--- begin Records for processing ---
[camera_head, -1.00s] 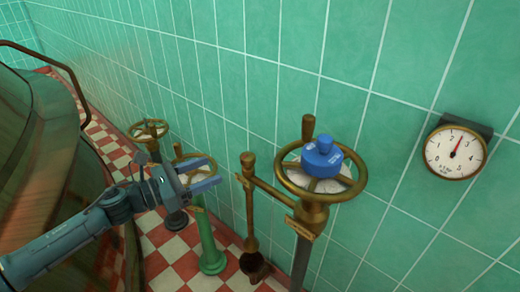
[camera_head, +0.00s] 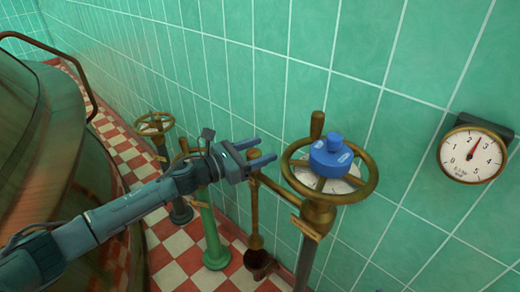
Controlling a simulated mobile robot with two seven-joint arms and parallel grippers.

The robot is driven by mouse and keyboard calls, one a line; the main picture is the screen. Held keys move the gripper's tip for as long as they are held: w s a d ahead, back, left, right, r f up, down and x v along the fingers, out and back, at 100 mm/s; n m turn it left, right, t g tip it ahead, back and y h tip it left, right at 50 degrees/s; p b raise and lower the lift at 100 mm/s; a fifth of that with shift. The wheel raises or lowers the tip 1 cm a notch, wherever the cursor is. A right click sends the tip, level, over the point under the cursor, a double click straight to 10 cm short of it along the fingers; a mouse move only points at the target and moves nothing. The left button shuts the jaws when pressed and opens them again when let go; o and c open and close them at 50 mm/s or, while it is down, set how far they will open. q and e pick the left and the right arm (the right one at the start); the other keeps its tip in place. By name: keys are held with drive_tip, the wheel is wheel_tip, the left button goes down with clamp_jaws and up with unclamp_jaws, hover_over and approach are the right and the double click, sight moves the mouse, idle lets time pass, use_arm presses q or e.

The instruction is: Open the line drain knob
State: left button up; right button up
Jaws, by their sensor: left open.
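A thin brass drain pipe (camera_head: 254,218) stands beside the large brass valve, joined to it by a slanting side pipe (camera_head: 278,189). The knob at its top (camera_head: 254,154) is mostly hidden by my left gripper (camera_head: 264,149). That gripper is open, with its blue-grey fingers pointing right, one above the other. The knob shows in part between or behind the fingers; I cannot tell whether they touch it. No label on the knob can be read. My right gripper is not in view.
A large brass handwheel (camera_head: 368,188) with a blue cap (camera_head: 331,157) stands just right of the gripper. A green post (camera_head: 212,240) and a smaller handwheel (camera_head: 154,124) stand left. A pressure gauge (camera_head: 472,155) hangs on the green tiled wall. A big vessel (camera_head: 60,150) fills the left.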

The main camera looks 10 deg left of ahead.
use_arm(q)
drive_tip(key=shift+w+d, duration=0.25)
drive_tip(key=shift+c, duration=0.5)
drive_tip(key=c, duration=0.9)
--- end Records for processing ---
--- begin Records for processing ---
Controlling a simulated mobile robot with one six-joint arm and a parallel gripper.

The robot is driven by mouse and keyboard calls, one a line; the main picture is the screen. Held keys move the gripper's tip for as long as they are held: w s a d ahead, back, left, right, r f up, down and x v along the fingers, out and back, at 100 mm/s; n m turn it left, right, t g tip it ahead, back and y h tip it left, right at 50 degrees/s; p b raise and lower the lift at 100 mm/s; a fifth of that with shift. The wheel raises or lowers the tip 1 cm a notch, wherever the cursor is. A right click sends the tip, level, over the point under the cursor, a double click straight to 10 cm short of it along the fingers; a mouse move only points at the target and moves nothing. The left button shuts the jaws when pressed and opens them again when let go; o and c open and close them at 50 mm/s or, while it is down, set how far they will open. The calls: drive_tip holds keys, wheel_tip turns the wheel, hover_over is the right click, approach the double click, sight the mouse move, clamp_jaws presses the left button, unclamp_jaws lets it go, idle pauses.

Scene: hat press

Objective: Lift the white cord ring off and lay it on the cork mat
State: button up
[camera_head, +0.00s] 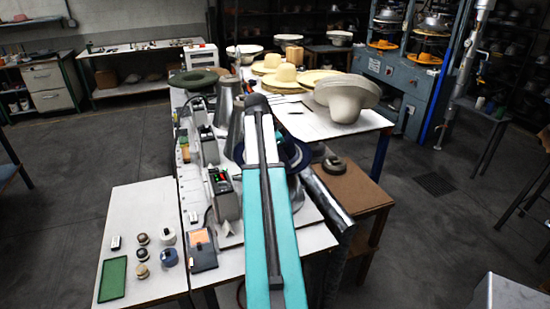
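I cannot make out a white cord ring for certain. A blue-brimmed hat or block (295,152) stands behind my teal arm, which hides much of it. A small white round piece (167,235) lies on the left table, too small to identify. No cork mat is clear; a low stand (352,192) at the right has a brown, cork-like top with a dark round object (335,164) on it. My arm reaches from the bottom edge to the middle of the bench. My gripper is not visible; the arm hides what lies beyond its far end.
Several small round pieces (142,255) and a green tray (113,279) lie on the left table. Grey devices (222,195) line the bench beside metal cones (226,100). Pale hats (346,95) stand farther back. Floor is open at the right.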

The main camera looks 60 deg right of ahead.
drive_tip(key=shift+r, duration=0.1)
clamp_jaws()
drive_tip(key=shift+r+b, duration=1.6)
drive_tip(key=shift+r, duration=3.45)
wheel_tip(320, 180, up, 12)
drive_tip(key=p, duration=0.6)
--- end Records for processing ---
Do this:
Write out, from the lines above, only those from the line with "The instruction is: Open the line drain knob" to the line with "State: left button up; right button up", exactly as given, including the first and the last.

Final answer:
The instruction is: Open the line drain knob
State: left button up; right button up

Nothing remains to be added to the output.